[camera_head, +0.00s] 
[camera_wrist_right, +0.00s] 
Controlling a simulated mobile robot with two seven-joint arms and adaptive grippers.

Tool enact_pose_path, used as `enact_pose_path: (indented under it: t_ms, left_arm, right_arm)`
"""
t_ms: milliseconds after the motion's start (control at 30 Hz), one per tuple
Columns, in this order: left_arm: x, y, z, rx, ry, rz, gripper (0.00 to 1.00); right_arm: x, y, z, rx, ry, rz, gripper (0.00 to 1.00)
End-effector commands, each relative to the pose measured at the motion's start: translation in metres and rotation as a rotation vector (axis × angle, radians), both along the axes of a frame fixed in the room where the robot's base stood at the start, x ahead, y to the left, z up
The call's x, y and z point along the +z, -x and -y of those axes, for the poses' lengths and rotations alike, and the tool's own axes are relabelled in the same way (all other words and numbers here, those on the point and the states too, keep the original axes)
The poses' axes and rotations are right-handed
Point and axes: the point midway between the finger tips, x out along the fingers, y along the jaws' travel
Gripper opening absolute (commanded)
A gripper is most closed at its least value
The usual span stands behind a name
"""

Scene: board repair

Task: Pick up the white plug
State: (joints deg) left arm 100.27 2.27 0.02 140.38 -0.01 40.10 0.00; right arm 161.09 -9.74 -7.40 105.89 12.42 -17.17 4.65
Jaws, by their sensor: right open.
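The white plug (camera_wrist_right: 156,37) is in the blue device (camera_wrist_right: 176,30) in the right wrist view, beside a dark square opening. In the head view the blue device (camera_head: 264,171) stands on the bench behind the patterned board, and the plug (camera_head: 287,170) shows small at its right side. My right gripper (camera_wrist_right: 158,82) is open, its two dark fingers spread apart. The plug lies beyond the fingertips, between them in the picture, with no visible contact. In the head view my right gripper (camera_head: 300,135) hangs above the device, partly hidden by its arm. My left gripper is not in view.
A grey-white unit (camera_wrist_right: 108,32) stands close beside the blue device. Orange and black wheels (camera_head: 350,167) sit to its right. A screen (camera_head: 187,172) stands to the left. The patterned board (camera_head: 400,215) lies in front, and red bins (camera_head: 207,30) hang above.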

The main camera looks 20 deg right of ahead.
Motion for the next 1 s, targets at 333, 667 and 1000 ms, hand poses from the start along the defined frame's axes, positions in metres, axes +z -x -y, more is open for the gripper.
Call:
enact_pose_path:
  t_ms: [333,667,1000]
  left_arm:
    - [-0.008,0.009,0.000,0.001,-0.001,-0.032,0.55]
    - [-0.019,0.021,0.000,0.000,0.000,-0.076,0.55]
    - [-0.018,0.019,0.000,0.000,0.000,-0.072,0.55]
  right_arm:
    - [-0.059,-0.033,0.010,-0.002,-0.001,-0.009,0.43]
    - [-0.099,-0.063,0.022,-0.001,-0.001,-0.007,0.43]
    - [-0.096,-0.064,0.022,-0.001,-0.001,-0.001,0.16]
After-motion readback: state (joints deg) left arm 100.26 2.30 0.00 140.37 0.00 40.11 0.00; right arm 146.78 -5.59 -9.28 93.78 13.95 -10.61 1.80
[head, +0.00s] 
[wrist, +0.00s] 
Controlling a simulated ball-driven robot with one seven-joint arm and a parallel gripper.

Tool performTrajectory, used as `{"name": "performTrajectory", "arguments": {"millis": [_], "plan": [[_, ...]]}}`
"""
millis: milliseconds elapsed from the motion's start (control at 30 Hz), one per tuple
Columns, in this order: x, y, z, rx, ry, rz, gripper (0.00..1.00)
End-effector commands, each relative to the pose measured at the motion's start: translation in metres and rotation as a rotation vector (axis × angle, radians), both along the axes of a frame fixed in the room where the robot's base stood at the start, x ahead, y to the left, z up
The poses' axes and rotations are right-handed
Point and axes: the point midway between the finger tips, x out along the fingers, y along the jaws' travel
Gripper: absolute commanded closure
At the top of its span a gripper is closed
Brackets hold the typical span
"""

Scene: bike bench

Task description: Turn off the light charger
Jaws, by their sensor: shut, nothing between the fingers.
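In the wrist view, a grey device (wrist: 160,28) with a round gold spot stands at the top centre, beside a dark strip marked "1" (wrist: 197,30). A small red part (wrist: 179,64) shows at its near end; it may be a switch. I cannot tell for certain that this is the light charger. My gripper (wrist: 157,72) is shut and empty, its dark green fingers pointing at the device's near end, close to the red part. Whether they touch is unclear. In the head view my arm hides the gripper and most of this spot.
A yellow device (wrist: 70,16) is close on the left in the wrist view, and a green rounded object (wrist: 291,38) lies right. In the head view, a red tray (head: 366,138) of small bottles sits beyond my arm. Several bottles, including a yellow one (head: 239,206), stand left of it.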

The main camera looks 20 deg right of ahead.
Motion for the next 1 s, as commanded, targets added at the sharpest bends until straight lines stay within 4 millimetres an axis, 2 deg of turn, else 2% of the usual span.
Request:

Problem details:
Reply with only the number of lines in the material above where the string "Task" appears.

Answer to the exercise:
2